Sabtu 02 Jun 2018 01:00 WIB

Strategi Mencegah Radikalisme di Sekolah

Guru sebagai ujung tombak pendidikan nasional memiliki peran strategis

Satriwan Salim
Foto: dok. Pribadi
Satriwan Salim

REPUBLIKA.CO.ID, Oleh: Satriwan Salim, Pengajar di Labschool Jakarta-UNJ dan Wasekjen Federasi Serikat Guru Indonesia/FSGI)

 

Radikalisme di Sekolah

Peristiwa bom Surabaya yang terjadi baru-baru ini menimbulkan fenomena baru dalam kajian terorisme. Fenomena baru itu adalah keterlibatan satu keluarga termasuk anak-anak dalam aksi terorisme, dengan melakukan aksi bom bunuh diri. Anak-anak yang terlibat nota bene merupakan siswa berusia sekitar 8-18 tahun, yaitu usia sekolah.

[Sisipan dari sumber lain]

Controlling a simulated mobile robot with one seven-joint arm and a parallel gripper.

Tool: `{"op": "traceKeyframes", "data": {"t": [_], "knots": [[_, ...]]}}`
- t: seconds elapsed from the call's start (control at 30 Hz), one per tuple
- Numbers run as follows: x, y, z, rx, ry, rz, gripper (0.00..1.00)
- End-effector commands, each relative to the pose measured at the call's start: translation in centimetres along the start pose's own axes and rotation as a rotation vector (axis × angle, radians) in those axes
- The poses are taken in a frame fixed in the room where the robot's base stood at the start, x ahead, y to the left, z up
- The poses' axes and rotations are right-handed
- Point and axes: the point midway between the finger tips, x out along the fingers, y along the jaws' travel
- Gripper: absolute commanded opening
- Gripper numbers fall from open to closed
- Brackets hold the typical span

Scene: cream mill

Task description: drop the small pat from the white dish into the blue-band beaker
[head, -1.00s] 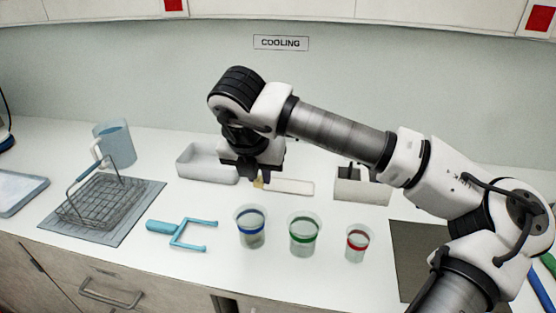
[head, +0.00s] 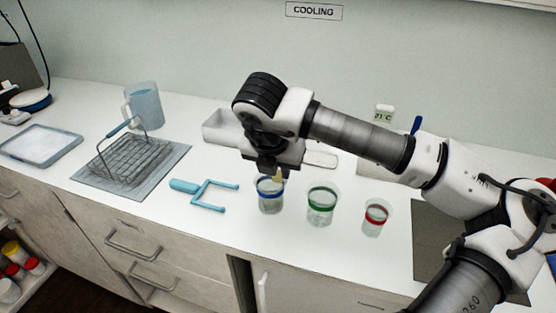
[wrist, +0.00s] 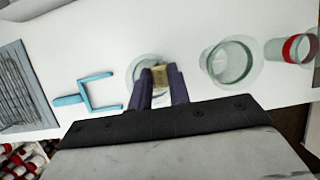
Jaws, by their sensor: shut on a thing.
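My gripper (head: 277,175) is shut on the small pat (head: 279,174), a little pale yellow block. It holds the pat above the mouth of the blue-band beaker (head: 270,197). In the wrist view the pat (wrist: 160,74) sits between the dark fingertips (wrist: 160,82), and the glass rim of the blue-band beaker (wrist: 136,64) shows around and behind them. How far the pat is above the rim is hard to tell. The white dish (head: 219,127) is behind the gripper, partly hidden by it.
The green-band beaker (head: 321,206) and the smaller red-band beaker (head: 374,218) stand to the right. A blue forked tool (head: 205,191) lies to the left. Beyond it are a wire basket (head: 130,160) on a grey mat and a blue jug (head: 144,106).

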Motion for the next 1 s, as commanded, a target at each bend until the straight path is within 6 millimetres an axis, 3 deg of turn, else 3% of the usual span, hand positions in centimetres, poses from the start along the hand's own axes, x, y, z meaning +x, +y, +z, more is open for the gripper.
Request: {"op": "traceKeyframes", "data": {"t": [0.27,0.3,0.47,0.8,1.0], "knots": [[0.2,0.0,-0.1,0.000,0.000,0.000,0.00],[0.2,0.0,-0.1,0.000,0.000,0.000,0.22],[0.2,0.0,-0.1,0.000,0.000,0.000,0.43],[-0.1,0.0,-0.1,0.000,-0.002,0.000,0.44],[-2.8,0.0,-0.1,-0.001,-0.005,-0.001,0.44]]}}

Temuan yang lebih menngerikan lagi adalah intoleransi dan bibit-bibit radikalisme sudah masuk dan berkembang di sekolah-sekolah. Hasil penelitian terbaru dari  PPIM UIN Jakarta (2017), dilakukan terhadap siswa/mahasiswa dan guru/dosen dari 34 provinsi di Indonesia. Di antara hasilnya yaitu sebanyak 34,3 persen responden memiliki opini intoleransi kepada kelompok agama lain selain Islam.

Kemudian, sebanyak 48,95persen responden siswa/mahasiswa merasa pendidikan agama mempengaruhi mereka untuk tidak bergaul dengan pemeluk agama lain. Yang lebih mengagetkan lagi 58,5 persen responden mahasiswa/siswa memiliki pandangan keagamaan dengan opini yang radikal.

Persoalan yang muncul, mengapa bibit-bibit radikalisme bisa masuk ke sekolah? Dan bagaimana strategi sekolah agar mampu mencegah pemahaman radikalisme memengaruhi cara berpikir guru dan siswa?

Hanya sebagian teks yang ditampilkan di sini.